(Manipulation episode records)
+++

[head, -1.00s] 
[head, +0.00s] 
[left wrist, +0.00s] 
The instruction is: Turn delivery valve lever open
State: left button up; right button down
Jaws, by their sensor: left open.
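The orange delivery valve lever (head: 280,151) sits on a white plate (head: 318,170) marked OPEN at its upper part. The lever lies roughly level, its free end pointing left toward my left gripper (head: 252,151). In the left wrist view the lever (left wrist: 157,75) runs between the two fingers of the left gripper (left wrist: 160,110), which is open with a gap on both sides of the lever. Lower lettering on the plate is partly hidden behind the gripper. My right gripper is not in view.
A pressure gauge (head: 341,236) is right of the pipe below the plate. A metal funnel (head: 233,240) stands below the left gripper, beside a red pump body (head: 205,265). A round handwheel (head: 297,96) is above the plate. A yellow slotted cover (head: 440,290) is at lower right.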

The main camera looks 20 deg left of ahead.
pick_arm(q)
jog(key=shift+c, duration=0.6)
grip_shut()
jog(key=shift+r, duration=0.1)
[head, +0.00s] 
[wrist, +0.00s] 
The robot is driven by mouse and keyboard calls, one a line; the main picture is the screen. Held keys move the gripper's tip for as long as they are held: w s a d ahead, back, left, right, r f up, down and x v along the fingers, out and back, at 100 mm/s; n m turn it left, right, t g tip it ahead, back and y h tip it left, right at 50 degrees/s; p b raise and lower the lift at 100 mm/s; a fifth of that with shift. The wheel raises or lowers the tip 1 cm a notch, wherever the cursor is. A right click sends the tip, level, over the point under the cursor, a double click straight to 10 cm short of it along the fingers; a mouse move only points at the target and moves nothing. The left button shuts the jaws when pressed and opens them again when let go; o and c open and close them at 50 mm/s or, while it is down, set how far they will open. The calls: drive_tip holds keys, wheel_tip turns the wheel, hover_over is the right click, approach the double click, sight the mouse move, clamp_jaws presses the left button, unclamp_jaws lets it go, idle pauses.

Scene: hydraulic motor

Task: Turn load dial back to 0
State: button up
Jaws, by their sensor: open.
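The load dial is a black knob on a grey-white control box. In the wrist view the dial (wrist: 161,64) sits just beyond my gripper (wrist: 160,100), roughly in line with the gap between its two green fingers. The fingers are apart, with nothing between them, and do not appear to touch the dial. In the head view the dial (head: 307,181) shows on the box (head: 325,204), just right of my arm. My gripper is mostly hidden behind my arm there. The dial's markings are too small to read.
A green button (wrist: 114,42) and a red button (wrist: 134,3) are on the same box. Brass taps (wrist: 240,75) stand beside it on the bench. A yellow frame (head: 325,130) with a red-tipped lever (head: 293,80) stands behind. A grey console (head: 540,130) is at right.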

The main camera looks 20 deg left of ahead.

+++

Exercise brief: Return each line of the records above exactly as it reads.

Answer for this exercise:
[head, -1.00s] 
[head, +0.00s] 
[left wrist, +0.00s] 
The instruction is: Turn delivery valve lever open
State: left button up; right button down
Jaws, by their sensor: left open.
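The orange delivery valve lever (head: 280,151) sits on a white plate (head: 318,170) marked OPEN at its upper part. The lever lies roughly level, its free end pointing left toward my left gripper (head: 252,151). In the left wrist view the lever (left wrist: 157,75) runs between the two fingers of the left gripper (left wrist: 160,110), which is open with a gap on both sides of the lever. Lower lettering on the plate is partly hidden behind the gripper. My right gripper is not in view.
A pressure gauge (head: 341,236) is right of the pipe below the plate. A metal funnel (head: 233,240) stands below the left gripper, beside a red pump body (head: 205,265). A round handwheel (head: 297,96) is above the plate. A yellow slotted cover (head: 440,290) is at lower right.

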The main camera looks 20 deg left of ahead.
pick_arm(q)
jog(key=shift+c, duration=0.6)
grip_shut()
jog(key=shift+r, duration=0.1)
[head, +0.00s] 
[wrist, +0.00s] 
The robot is driven by mouse and keyboard calls, one a line; the main picture is the screen. Held keys move the gripper's tip for as long as they are held: w s a d ahead, back, left, right, r f up, down and x v along the fingers, out and back, at 100 mm/s; n m turn it left, right, t g tip it ahead, back and y h tip it left, right at 50 degrees/s; p b raise and lower the lift at 100 mm/s; a fifth of that with shift. The wheel raises or lowers the tip 1 cm a notch, wherever the cursor is. A right click sends the tip, level, over the point under the cursor, a double click straight to 10 cm short of it along the fingers; a mouse move only points at the target and moves nothing. The left button shuts the jaws when pressed and opens them again when let go; o and c open and close them at 50 mm/s or, while it is down, set how far they will open. The calls: drive_tip holds keys, wheel_tip turns the wheel, hover_over is the right click, approach the double click, sight the mouse move, clamp_jaws presses the left button, unclamp_jaws lets it go, idle pauses.

Scene: hydraulic motor

Task: Turn load dial back to 0
State: button up
Jaws, by their sensor: open.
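The load dial is a black knob on a grey-white control box. In the wrist view the dial (wrist: 161,64) sits just beyond my gripper (wrist: 160,100), roughly in line with the gap between its two green fingers. The fingers are apart, with nothing between them, and do not appear to touch the dial. In the head view the dial (head: 307,181) shows on the box (head: 325,204), just right of my arm. My gripper is mostly hidden behind my arm there. The dial's markings are too small to read.
A green button (wrist: 114,42) and a red button (wrist: 134,3) are on the same box. Brass taps (wrist: 240,75) stand beside it on the bench. A yellow frame (head: 325,130) with a red-tipped lever (head: 293,80) stands behind. A grey console (head: 540,130) is at right.

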The main camera looks 20 deg left of ahead.

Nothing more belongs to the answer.